Stored data
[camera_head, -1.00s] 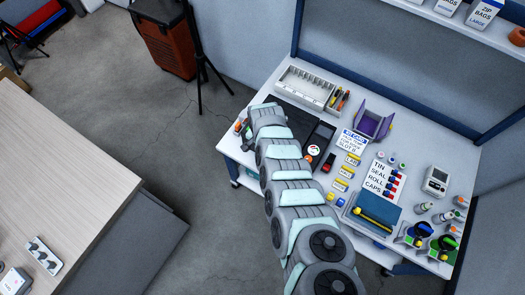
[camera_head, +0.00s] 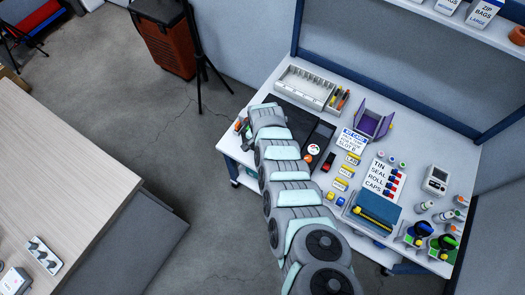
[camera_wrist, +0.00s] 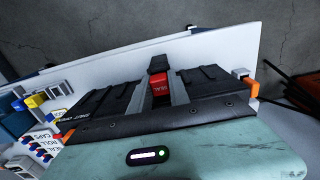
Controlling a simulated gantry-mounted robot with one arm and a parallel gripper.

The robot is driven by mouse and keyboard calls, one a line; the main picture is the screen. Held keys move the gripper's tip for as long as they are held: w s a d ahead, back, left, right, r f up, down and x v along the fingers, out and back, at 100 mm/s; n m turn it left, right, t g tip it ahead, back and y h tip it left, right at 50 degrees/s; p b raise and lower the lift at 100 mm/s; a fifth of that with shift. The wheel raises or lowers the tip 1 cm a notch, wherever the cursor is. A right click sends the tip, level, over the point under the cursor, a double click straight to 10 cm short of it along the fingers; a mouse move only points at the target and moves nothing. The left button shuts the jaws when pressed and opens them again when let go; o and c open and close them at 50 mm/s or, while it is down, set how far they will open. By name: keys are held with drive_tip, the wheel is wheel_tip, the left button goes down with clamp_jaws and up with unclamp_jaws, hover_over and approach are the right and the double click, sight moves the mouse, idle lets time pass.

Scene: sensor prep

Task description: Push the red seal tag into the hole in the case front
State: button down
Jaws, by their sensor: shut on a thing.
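The red seal tag (camera_wrist: 160,84), marked SEAL, sits between the two grey fingers of my gripper (camera_wrist: 159,94) in the wrist view. My gripper is shut on it. The black case (camera_wrist: 97,103) lies behind and to both sides of the fingers, with ribbed surfaces. A small black piece (camera_wrist: 157,63) shows just beyond the tag; I cannot tell whether the tag touches it. The hole in the case front is hidden. In the head view the case (camera_head: 318,136) is partly covered by my arm, and my gripper and the tag are hidden there.
Orange-tipped items (camera_head: 239,126) stand at the bench's left end. A grey compartment tray (camera_head: 305,87) and a purple holder (camera_head: 373,123) are behind. A small red and black object (camera_head: 328,162), yellow labelled blocks (camera_head: 346,172) and a caps card (camera_head: 382,178) lie to the right.

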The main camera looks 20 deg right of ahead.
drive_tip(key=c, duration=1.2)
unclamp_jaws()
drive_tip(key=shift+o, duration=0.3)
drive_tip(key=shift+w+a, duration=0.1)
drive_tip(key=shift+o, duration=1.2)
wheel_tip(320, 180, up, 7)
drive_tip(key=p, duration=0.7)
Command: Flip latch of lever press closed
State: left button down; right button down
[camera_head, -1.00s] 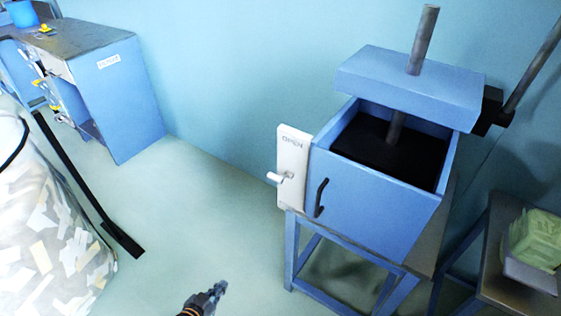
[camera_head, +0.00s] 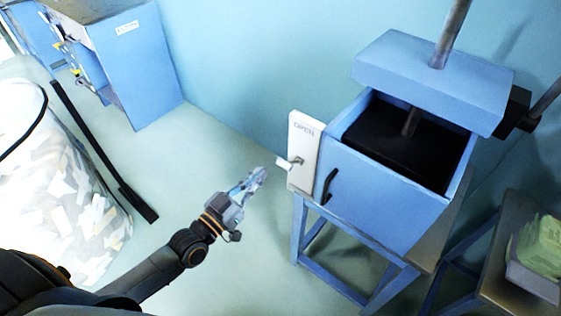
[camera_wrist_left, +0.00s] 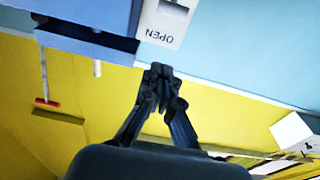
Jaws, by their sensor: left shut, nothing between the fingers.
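The lever press is a blue box (camera_head: 385,200) on a blue stand, with a thick blue top block (camera_head: 432,82) on a grey rod above a dark cavity. A white latch plate marked OPEN (camera_head: 304,150) is on its left side, with a small white latch lever (camera_head: 290,163) sticking out left. The plate also shows at the top of the left wrist view (camera_wrist_left: 163,22). My left gripper (camera_head: 258,178) is shut and empty, a little left of the latch and apart from it. It also shows in the left wrist view (camera_wrist_left: 160,72). My right gripper is not in view.
A black handle (camera_head: 330,186) is on the press front. A clear bin of paper scraps (camera_head: 75,215) stands at left, with a black bar beside it. A blue cabinet (camera_head: 135,65) is behind.

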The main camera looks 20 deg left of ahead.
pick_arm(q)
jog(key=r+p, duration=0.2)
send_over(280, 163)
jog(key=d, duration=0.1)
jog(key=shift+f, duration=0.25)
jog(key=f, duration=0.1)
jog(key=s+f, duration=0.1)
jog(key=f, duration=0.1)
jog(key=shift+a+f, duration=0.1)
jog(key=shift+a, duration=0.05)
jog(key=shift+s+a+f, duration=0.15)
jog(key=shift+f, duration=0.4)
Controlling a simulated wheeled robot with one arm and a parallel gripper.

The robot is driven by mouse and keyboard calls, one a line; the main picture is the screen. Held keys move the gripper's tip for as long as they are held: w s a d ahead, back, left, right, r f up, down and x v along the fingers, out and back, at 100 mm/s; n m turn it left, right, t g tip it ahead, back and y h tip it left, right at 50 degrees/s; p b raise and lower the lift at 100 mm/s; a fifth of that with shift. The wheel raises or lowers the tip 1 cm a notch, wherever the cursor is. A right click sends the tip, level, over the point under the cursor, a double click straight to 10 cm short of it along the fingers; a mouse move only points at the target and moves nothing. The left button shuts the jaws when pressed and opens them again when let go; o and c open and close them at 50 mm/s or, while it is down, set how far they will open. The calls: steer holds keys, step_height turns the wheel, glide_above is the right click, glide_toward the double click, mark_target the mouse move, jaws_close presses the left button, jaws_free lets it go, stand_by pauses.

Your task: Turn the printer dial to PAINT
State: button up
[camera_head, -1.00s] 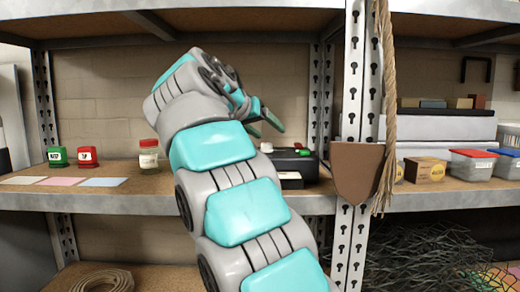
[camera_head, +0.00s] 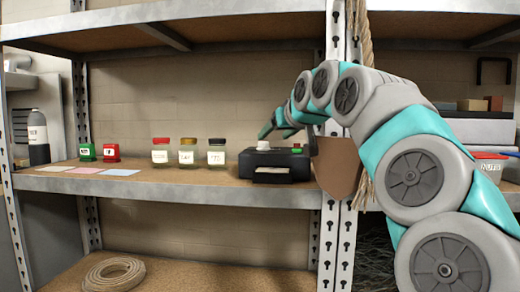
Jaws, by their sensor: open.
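The printer is a low black box (camera_head: 273,166) on the middle shelf, left of the metal upright. A pale knob (camera_head: 263,145) sits on its top, and a small green button (camera_head: 297,150) and a red spot show near its right side. A white label is on its front. The dial markings are too small to read. My gripper (camera_head: 265,132) is open, just above and behind the printer's top near the pale knob. I cannot tell whether it touches the knob. My arm reaches in from the right and hides the shelf behind it.
Three labelled jars (camera_head: 187,153) stand left of the printer. A green stamp (camera_head: 87,152) and a red stamp (camera_head: 112,152) are farther left, behind coloured cards (camera_head: 83,170). A brown holder (camera_head: 336,166) hangs on the upright (camera_head: 328,220). A rope coil (camera_head: 113,273) lies on the lower shelf.

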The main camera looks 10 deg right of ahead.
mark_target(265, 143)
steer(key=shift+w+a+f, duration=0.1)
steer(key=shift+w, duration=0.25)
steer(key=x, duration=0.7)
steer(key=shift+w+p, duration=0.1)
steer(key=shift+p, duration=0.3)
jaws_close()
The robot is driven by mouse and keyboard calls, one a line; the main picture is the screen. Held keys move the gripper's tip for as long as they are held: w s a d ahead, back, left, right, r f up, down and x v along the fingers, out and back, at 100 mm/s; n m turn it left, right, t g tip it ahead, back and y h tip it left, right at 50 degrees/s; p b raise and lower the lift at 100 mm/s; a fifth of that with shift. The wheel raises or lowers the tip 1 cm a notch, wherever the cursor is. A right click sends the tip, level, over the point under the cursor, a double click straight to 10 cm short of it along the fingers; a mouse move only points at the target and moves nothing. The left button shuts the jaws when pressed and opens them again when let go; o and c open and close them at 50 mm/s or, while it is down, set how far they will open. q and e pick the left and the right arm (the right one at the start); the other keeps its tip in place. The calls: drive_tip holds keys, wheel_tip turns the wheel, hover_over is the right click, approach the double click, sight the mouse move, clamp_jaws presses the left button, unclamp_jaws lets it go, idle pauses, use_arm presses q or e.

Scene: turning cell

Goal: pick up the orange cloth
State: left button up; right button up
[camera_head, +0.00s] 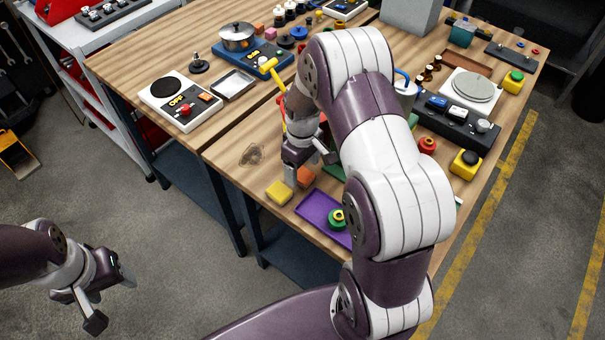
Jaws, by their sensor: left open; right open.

What to do
The entries above are to be returned exactly, without their pictures.

Task solution
[camera_head, -1.00s] 
[camera_head, +0.00s] 
[camera_wrist, +0.00s] 
Controlling a simulated gantry-mounted robot with one arm and a parallel gripper.

The robot is driven by mouse and keyboard calls, one a line; the main picture is the screen. Held keys move the gripper's tip for as long as they are held: w s a d ahead, back, left, right, r f up, down and x v along the fingers, out and back, at 100 mm/s; n m turn it left, right, t g tip it ahead, back and y h tip it left, right at 50 degrees/s; p b raise and lower the lift at 100 mm/s; a fifth of that with shift. The wheel raises or lowers the tip 1 cm a notch, wherever the cursor is. A right click sends the tip, level, over the point under the cursor, a double click straight to 10 cm short of it along the fingers; a mouse move only points at the target and moves nothing. The left button shuts the jaws when pressed and opens them again when let go; o and c open and close them at 50 mm/s or, while it is down, set how far they will open. By name: keys are held with drive_tip, the wheel is wheel_tip, the left button goes down with clamp_jaws and up with unclamp_jaws, hover_over and approach are the right and the double click, sight moves the mouse, idle lets time pass.

Scene: sensor prep

Task description: Push the red seal tag into the hole in the case front
State: button down
Jaws, by their sensor: shut on a thing.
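The red seal tag (camera_wrist: 160,84), marked SEAL, sits between the two grey fingers of my gripper (camera_wrist: 159,94) in the wrist view. My gripper is shut on it. The black case (camera_wrist: 97,103) lies behind and to both sides of the fingers, with ribbed surfaces. A small black piece (camera_wrist: 157,63) shows just beyond the tag; I cannot tell whether the tag touches it. The hole in the case front is hidden. In the head view the case (camera_head: 318,136) is partly covered by my arm, and my gripper and the tag are hidden there.
Orange-tipped items (camera_head: 239,126) stand at the bench's left end. A grey compartment tray (camera_head: 305,87) and a purple holder (camera_head: 373,123) are behind. A small red and black object (camera_head: 328,162), yellow labelled blocks (camera_head: 346,172) and a caps card (camera_head: 382,178) lie to the right.

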The main camera looks 20 deg right of ahead.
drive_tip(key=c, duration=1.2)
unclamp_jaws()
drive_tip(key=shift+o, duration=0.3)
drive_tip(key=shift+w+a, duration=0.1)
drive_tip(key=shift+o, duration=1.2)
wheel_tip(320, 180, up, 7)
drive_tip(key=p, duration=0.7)
Command: Flip latch of lever press closed
State: left button down; right button down
[camera_head, -1.00s] 
[camera_head, +0.00s] 
[camera_wrist_left, +0.00s] 
Jaws, by their sensor: left shut, nothing between the fingers.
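The lever press is a blue box (camera_head: 385,200) on a blue stand, with a thick blue top block (camera_head: 432,82) on a grey rod above a dark cavity. A white latch plate marked OPEN (camera_head: 304,150) is on its left side, with a small white latch lever (camera_head: 290,163) sticking out left. The plate also shows at the top of the left wrist view (camera_wrist_left: 163,22). My left gripper (camera_head: 258,178) is shut and empty, a little left of the latch and apart from it. It also shows in the left wrist view (camera_wrist_left: 160,72). My right gripper is not in view.
A black handle (camera_head: 330,186) is on the press front. A clear bin of paper scraps (camera_head: 75,215) stands at left, with a black bar beside it. A blue cabinet (camera_head: 135,65) is behind.

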The main camera looks 20 deg left of ahead.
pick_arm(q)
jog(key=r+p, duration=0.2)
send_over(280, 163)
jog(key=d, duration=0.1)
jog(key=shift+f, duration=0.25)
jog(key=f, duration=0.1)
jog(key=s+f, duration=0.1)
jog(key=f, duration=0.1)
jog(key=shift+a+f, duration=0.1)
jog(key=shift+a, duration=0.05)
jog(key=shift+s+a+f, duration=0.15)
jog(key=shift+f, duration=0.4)
Controlling a simulated wheeled robot with one arm and a parallel gripper.

The robot is driven by mouse and keyboard calls, one a line; the main picture is the screen. Held keys move the gripper's tip for as long as they are held: w s a d ahead, back, left, right, r f up, down and x v along the fingers, out and back, at 100 mm/s; n m turn it left, right, t g tip it ahead, back and y h tip it left, right at 50 degrees/s; p b raise and lower the lift at 100 mm/s; a fifth of that with shift. The wheel raises or lowers the tip 1 cm a notch, wherever the cursor is. A right click sends the tip, level, over the point under the cursor, a double click straight to 10 cm short of it along the fingers; a mouse move only points at the target and moves nothing. The left button shuts the jaws when pressed and opens them again when let go; o and c open and close them at 50 mm/s or, while it is down, set how far they will open. The calls: steer holds keys, step_height turns the wheel, glide_above is the right click, glide_toward the double click, mark_target the mouse move, jaws_close presses the left button, jaws_free lets it go, stand_by pauses.

Your task: Turn the printer dial to PAINT
State: button up
[camera_head, -1.00s] 
[camera_head, +0.00s] 
Jaws, by their sensor: open.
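The printer is a low black box (camera_head: 273,166) on the middle shelf, left of the metal upright. A pale knob (camera_head: 263,145) sits on its top, and a small green button (camera_head: 297,150) and a red spot show near its right side. A white label is on its front. The dial markings are too small to read. My gripper (camera_head: 265,132) is open, just above and behind the printer's top near the pale knob. I cannot tell whether it touches the knob. My arm reaches in from the right and hides the shelf behind it.
Three labelled jars (camera_head: 187,153) stand left of the printer. A green stamp (camera_head: 87,152) and a red stamp (camera_head: 112,152) are farther left, behind coloured cards (camera_head: 83,170). A brown holder (camera_head: 336,166) hangs on the upright (camera_head: 328,220). A rope coil (camera_head: 113,273) lies on the lower shelf.

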The main camera looks 10 deg right of ahead.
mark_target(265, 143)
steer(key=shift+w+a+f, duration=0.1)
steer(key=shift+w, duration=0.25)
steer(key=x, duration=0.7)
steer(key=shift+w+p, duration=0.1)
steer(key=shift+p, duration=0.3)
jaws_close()
The robot is driven by mouse and keyboard calls, one a line; the main picture is the screen. Held keys move the gripper's tip for as long as they are held: w s a d ahead, back, left, right, r f up, down and x v along the fingers, out and back, at 100 mm/s; n m turn it left, right, t g tip it ahead, back and y h tip it left, right at 50 degrees/s; p b raise and lower the lift at 100 mm/s; a fifth of that with shift. The wheel raises or lowers the tip 1 cm a notch, wherever the cursor is. A right click sends the tip, level, over the point under the cursor, a double click straight to 10 cm short of it along the fingers; a mouse move only points at the target and moves nothing. The left button shuts the jaws when pressed and opens them again when let go; o and c open and close them at 50 mm/s or, while it is down, set how far they will open. q and e pick the left and the right arm (the right one at the start); the other keeps its tip in place. The calls: drive_tip holds keys, wheel_tip turns the wheel, hover_over is the right click, approach the double click, sight the mouse move, clamp_jaws presses the left button, unclamp_jaws lets it go, idle pauses, use_arm presses q or e.

Scene: turning cell

Goal: pick up the orange cloth
State: left button up; right button up
[camera_head, +0.00s] 
Jaws, by their sensor: left open; right open.

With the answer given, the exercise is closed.